• To do: Below is a listing. Gather each line of it that contains "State".

(Records of robot episodes)
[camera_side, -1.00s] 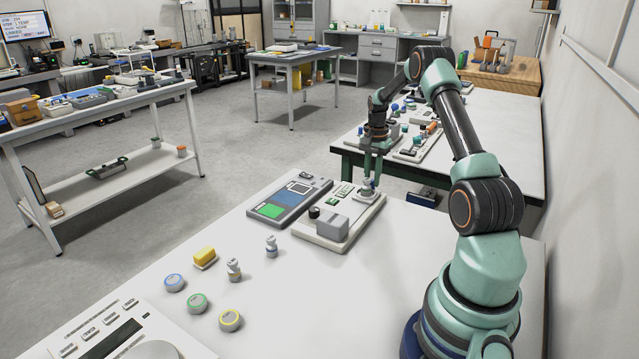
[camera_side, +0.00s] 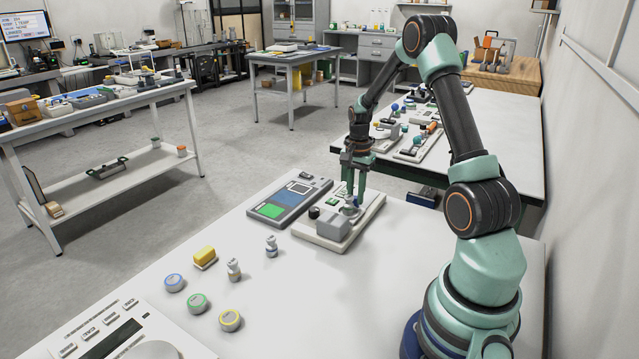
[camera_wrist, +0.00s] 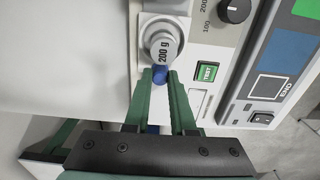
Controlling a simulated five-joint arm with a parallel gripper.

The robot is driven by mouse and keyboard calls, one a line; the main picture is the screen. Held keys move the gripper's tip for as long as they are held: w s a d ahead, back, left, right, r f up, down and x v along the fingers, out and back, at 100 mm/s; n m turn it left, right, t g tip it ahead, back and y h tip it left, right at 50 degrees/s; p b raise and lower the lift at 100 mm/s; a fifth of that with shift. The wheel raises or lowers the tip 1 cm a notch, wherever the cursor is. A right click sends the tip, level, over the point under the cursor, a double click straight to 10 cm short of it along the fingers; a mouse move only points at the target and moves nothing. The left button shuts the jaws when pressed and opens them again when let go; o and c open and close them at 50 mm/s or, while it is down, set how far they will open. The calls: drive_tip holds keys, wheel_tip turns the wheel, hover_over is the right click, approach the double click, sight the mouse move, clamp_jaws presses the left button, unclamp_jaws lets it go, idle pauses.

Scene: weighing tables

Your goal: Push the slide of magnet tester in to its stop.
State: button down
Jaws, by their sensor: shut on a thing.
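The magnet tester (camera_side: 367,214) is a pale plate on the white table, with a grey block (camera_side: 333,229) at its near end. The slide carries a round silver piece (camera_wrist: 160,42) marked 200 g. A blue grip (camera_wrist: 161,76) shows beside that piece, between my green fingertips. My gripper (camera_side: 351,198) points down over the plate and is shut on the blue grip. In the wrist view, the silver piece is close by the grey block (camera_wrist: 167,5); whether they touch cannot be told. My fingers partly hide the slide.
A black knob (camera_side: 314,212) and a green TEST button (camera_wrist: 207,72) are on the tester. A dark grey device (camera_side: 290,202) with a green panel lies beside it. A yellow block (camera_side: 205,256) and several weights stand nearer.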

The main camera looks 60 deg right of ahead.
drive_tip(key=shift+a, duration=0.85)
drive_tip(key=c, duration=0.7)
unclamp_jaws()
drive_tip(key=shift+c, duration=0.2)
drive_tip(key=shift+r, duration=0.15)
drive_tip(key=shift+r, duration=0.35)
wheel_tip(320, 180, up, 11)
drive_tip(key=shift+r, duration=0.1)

--

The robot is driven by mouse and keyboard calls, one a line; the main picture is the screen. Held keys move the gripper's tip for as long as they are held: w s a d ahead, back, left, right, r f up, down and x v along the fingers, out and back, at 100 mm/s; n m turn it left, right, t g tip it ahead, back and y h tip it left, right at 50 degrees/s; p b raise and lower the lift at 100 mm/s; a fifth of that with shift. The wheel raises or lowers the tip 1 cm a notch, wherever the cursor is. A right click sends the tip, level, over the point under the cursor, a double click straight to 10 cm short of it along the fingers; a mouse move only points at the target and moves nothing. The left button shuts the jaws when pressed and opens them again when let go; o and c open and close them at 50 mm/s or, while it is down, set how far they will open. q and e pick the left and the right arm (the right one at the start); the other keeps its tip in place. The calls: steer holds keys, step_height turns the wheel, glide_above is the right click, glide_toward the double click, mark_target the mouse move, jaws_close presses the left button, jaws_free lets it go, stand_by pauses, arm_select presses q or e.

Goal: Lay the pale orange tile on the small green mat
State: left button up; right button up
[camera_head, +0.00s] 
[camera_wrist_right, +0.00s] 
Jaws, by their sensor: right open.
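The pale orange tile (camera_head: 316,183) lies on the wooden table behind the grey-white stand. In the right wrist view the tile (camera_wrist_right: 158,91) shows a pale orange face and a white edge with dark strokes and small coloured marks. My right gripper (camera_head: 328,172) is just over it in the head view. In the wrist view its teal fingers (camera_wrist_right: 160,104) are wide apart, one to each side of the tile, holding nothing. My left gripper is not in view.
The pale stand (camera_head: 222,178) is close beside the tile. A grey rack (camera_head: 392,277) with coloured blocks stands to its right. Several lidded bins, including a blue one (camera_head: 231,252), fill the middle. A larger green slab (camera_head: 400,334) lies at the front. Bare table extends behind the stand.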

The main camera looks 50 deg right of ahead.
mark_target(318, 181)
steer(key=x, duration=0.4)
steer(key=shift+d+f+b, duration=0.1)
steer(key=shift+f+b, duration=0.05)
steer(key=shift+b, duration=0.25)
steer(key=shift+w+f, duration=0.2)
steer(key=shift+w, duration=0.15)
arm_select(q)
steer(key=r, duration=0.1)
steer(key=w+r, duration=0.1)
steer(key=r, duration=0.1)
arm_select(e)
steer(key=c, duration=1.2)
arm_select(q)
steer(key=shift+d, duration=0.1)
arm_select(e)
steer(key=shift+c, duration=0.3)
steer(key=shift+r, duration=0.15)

• Solution:
State: button down
State: left button up; right button up

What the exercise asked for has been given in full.